I heard something familiar that should not have been in the area, we
tracked it down and secured photographic evidence of Nairobi NP’s and
the whole Nairobi districts first ever record of Bare-eyed Thrush!!!
It even started to sing whilst we were there. Another wanderer from
the dry, there have been so many since the start of the drought. Rhino
Circuit was very wet and treacherous, there were some Eurasian Golden
Oriole noises from down the healthier looking river, but with so many
mimics pouring forth we could not be sure. At Hippo Pools the place
was so green and attractive there was a Verreaux’s Eagle-Owl calling
all the time we were there, but it was only on leaving that Johann’s
sharp eyes located it in a tree on the other side of the river from
the car-park. Other nice birds were no less than seven African Hoopoes
in a flock, a male Von der Decken’s Hornbill, another Tree Pipit, two
more Spotted Flycatchers and a similar number of Olivaceous and Garden
Warblers, three Willow Warblers but no sign of last weeks bird,
Red-faced Cisticola still here, three Eurasian Golden Orioles with
some stunning males, five Speckle-fronted Weavers, two male and a
female Village Indigobird and plenty of White-winged Widowbirds along
the river.
On the drive back out of the Park, the only bird of interest was a
male koblyni Red-backed Shrike whose entire back was greyish with the
rufous only along the edge of the wings, and the edges of the
secondaries. The tail was black, a very strange individual.

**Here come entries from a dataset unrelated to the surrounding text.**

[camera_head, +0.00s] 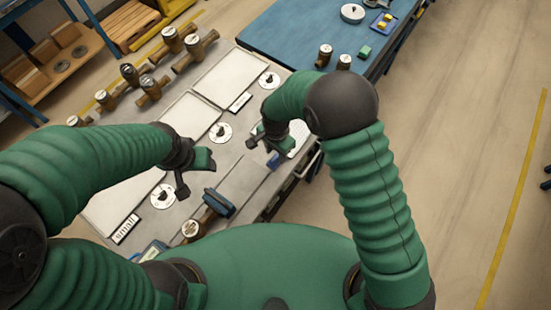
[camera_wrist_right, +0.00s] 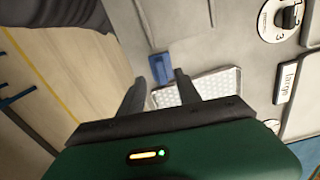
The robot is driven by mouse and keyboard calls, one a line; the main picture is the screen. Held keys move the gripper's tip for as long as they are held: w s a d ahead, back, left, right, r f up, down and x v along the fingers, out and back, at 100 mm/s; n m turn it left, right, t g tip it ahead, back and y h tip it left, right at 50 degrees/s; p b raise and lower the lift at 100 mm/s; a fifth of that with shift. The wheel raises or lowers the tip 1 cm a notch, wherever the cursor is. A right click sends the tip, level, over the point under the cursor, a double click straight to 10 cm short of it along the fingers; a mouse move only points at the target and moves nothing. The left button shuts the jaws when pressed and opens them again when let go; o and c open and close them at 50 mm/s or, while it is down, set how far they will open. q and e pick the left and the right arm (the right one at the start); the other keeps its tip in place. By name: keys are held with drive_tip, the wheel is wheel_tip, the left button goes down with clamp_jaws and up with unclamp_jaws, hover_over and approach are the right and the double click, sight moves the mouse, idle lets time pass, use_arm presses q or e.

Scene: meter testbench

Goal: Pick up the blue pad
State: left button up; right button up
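The blue pad (camera_head: 273,160) is a small blue block near the right edge of the grey bench, beside a white dotted tray (camera_head: 297,143). In the right wrist view the blue pad (camera_wrist_right: 161,67) lies just beyond the gap between my fingers, next to the dotted tray (camera_wrist_right: 213,84). My right gripper (camera_head: 265,146) is above the bench close to the pad. Its two fingers (camera_wrist_right: 160,77) are apart with nothing seen held between them. My left gripper (camera_head: 196,176) hangs over the middle of the bench with its fingers apart and empty.
Round dials (camera_head: 221,132) and a "small" label (camera_head: 125,228) are on the bench. A "large" label (camera_wrist_right: 286,83) shows in the wrist view. Several brass meters (camera_head: 150,88) stand along the far left side. A blue table (camera_head: 300,35) adjoins at the back.

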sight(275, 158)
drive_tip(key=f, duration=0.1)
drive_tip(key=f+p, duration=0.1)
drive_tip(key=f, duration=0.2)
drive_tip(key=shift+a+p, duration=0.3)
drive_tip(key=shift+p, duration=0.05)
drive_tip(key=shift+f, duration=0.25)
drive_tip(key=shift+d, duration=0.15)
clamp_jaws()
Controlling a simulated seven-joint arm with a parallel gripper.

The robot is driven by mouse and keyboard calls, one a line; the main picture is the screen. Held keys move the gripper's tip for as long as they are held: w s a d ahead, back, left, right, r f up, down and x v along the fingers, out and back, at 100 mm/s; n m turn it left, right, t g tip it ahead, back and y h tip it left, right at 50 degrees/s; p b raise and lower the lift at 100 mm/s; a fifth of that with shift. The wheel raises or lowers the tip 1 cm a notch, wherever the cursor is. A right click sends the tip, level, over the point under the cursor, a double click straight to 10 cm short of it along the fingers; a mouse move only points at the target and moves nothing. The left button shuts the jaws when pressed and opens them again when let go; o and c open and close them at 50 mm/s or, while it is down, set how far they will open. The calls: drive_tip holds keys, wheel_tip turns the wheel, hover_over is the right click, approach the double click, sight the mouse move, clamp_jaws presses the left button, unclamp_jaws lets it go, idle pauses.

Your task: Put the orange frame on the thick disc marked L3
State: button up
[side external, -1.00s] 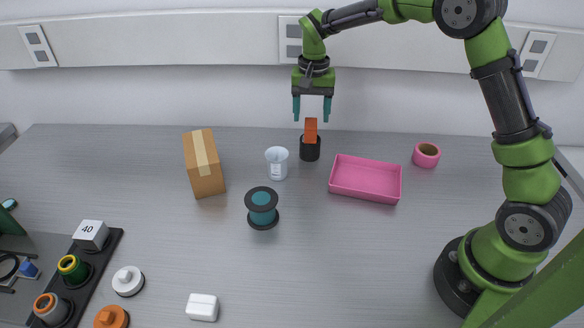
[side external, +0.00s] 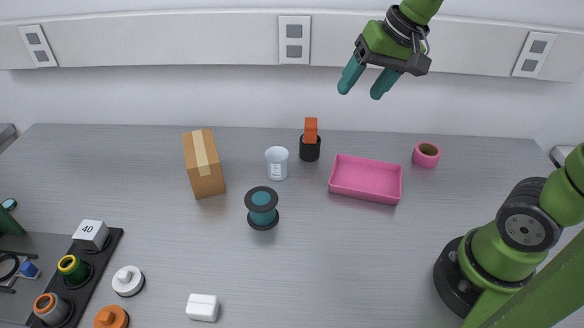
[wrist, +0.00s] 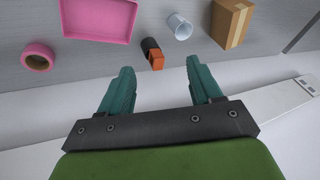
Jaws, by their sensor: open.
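My gripper (side external: 361,90) is open and empty, high in front of the back wall, above and right of the black cup (side external: 310,151); its spread fingers (wrist: 160,66) show in the wrist view. An orange ring-shaped part with a grey inside (side external: 50,307) sits in the dark rack at the lower left. It may be the orange frame, but I cannot be sure. A low orange disc with a knob (side external: 111,318) lies beside the rack, cut by the lower edge. No L3 mark is readable in any view. My gripper is far from these parts.
An orange block (side external: 311,128) stands in the black cup. A carton (side external: 204,165), white beaker (side external: 277,163), teal spool (side external: 262,207), pink tray (side external: 365,180) and pink ring (side external: 426,155) stand around the middle. A white disc (side external: 128,280) lies beside the rack (side external: 110,247).

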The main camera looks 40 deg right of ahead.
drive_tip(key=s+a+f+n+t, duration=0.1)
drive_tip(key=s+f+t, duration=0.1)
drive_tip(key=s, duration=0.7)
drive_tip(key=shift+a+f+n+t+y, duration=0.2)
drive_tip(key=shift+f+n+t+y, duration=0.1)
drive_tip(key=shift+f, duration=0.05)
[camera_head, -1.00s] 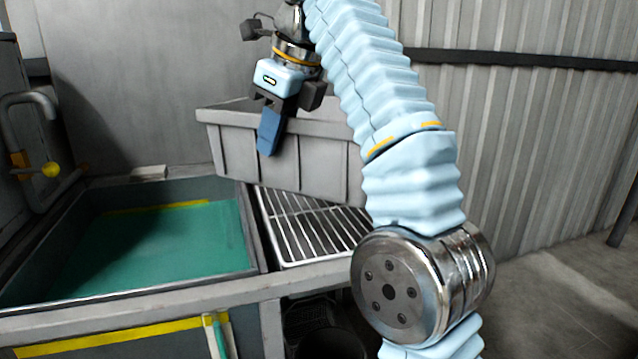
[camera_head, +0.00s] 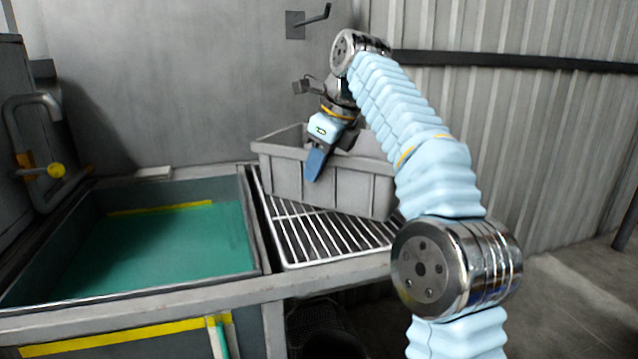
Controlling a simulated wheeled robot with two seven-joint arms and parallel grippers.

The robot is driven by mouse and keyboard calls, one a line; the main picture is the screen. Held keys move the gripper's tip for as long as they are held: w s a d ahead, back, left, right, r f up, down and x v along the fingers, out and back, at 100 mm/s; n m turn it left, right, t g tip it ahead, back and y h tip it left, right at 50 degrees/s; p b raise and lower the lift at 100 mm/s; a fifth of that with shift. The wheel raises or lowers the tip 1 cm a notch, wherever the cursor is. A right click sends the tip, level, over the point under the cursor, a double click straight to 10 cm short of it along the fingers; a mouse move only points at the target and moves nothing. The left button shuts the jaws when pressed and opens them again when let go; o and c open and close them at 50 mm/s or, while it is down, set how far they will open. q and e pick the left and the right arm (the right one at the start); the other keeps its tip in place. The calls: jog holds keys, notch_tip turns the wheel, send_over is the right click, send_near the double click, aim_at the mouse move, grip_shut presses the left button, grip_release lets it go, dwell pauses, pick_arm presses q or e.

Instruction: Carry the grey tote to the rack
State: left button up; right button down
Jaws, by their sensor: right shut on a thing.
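The grey tote (camera_head: 285,182) is at the far part of the wire rack (camera_head: 318,237), its near wall facing me. My right gripper (camera_head: 318,160) is shut on the tote's near rim, with a blue finger outside the near wall. The tote's right end is partly behind my right arm. I cannot tell whether its base touches the rack bars. The front part of the rack is bare. My left gripper is not in view.
A sink basin with a green bottom (camera_head: 165,250) lies left of the rack, with a tap (camera_head: 30,110) at its far left. A grey wall stands behind, with a hook (camera_head: 310,20) on it. A corrugated wall (camera_head: 560,150) is on the right. Open floor shows at lower right.

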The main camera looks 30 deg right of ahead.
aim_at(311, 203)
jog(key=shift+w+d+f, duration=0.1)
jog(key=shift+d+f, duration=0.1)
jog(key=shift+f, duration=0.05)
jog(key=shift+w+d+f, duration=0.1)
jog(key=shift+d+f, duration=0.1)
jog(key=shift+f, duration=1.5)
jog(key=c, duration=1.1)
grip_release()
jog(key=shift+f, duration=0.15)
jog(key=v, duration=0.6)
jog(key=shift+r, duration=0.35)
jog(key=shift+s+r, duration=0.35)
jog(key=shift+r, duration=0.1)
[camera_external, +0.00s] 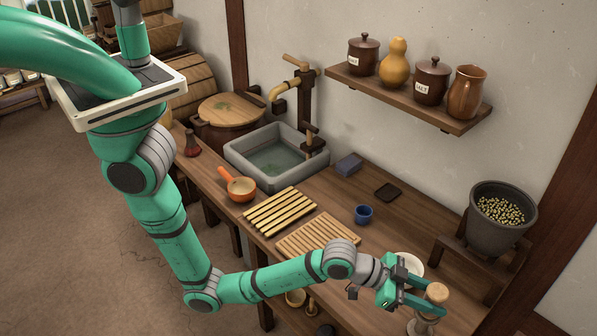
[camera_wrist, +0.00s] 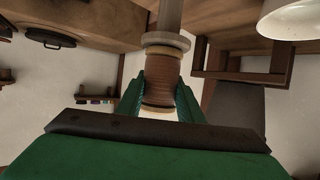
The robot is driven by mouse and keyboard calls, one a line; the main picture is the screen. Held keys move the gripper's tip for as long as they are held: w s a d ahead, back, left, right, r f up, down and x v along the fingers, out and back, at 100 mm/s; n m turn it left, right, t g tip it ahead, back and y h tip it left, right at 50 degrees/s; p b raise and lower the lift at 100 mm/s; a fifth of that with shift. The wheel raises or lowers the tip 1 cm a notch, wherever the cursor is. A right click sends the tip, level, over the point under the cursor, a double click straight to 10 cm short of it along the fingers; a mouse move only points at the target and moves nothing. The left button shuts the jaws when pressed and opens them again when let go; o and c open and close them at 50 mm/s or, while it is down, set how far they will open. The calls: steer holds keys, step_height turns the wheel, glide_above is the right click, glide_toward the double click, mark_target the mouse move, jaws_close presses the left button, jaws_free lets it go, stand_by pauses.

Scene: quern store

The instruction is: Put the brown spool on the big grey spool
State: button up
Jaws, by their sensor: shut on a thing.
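My gripper (camera_external: 415,293) is at the front right, over the counter's front part. It is shut on the brown spool (camera_wrist: 162,92), which has pale wooden end discs and a brown wound middle. The spool also shows between the fingers in the external view (camera_external: 437,292). The big grey spool (camera_external: 422,325) is just below it, partly cut off by the frame's bottom edge. In the wrist view, the grey spool's shaft (camera_wrist: 170,14) and end disc line up with the brown spool's end. I cannot tell whether the two touch.
A white bowl (camera_external: 409,266) stands close behind my gripper, with a blue cup (camera_external: 363,214) and slatted racks (camera_external: 318,236) farther left. A grey pot of grain (camera_external: 499,222) sits on a wooden stand at the right.

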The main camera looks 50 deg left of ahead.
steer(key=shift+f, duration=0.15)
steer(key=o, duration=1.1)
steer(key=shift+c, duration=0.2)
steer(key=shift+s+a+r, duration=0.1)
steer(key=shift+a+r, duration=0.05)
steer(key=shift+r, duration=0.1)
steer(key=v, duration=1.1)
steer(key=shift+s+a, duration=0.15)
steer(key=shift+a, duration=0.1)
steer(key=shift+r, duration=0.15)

Birds once again exceptional, mammals in large numbers in Athi Basin,
movement of Zebra back into Park. Better species were White
Rhinoceros, Hippos in Nagalomon Dam, two at Hippo Pools and the
strangest site of one running through the grassland above Leopard
Gorge, the Suni already mentioned and seven Mountain Reedbuck in a
valley before the more usual site.
Some species of migrants have already left us, but the variety is
still good. There was a reasonalble Barn Swallow passage all day
mainly to the east, whilst Quailfinch were fairly common in the
grasslands and we saw nest material being collected again.